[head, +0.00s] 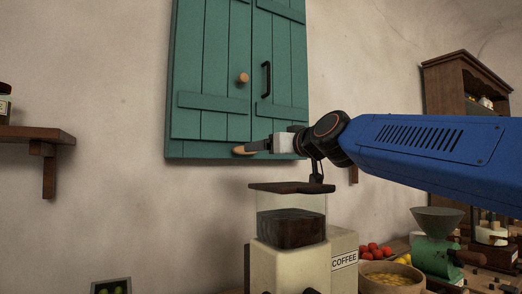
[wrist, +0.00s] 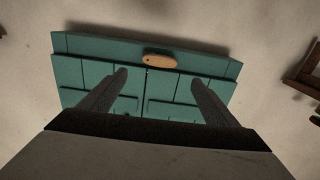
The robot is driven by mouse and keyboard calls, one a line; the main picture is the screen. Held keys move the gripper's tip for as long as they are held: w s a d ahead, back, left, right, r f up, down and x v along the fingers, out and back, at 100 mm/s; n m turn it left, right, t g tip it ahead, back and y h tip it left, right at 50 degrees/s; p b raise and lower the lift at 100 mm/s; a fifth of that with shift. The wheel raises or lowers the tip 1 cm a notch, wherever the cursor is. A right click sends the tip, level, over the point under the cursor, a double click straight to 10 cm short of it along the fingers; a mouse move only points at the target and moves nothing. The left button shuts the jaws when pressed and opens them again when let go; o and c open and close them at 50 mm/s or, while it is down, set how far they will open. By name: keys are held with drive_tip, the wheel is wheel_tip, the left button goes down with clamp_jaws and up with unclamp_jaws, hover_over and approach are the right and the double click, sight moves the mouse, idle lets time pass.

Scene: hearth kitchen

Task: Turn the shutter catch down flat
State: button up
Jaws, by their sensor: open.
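The teal shutter (head: 213,70) hangs closed on the wall, and it also fills the middle of the wrist view (wrist: 200,62). The catch, an oval wooden piece (head: 240,151), lies flat along the shutter's lower edge, its long side level. In the wrist view the catch (wrist: 160,61) shows a dark pivot near one end. My gripper (head: 256,147) is beside the catch in the head view; I cannot tell whether they touch. In the wrist view my gripper (wrist: 157,78) is open and empty, its two fingers apart with the catch beyond and between their tips.
A round wooden knob (head: 243,78) and a dark handle (head: 266,78) are on the shutter. A coffee grinder (head: 290,215) stands below my gripper. A wooden shelf (head: 35,134) is at left, a cabinet (head: 450,85) at right. Bare wall lies left of the shutter.

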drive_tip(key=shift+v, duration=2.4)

# [DIRECTIONS]
Quote the data above exactly from the line with "[wrist, +0.00s]" to the line with "State: button up", both ends counted, and nothing else. Pictures don't go in.

# [TASK RESPONSE]
[wrist, +0.00s] 
The robot is driven by mouse and keyboard calls, one a line; the main picture is the screen. Held keys move the gripper's tip for as long as they are held: w s a d ahead, back, left, right, r f up, down and x v along the fingers, out and back, at 100 mm/s; n m turn it left, right, t g tip it ahead, back and y h tip it left, right at 50 degrees/s; p b raise and lower the lift at 100 mm/s; a fifth of that with shift. The wheel raises or lowers the tip 1 cm a notch, wherever the cursor is. A right click sends the tip, level, over the point under the cursor, a double click straight to 10 cm short of it along the fingers; a mouse move only points at the target and moves nothing. The left button shuts the jaws when pressed and opens them again when let go; o and c open and close them at 50 mm/s or, while it is down, set how far they will open. By name: keys are held with drive_tip, the wheel is wheel_tip, the left button goes down with clamp_jaws and up with unclamp_jaws, hover_over and approach are the right and the double click, sight moves the mouse, idle lets time pass.

Scene: hearth kitchen

Task: Turn the shutter catch down flat
State: button up

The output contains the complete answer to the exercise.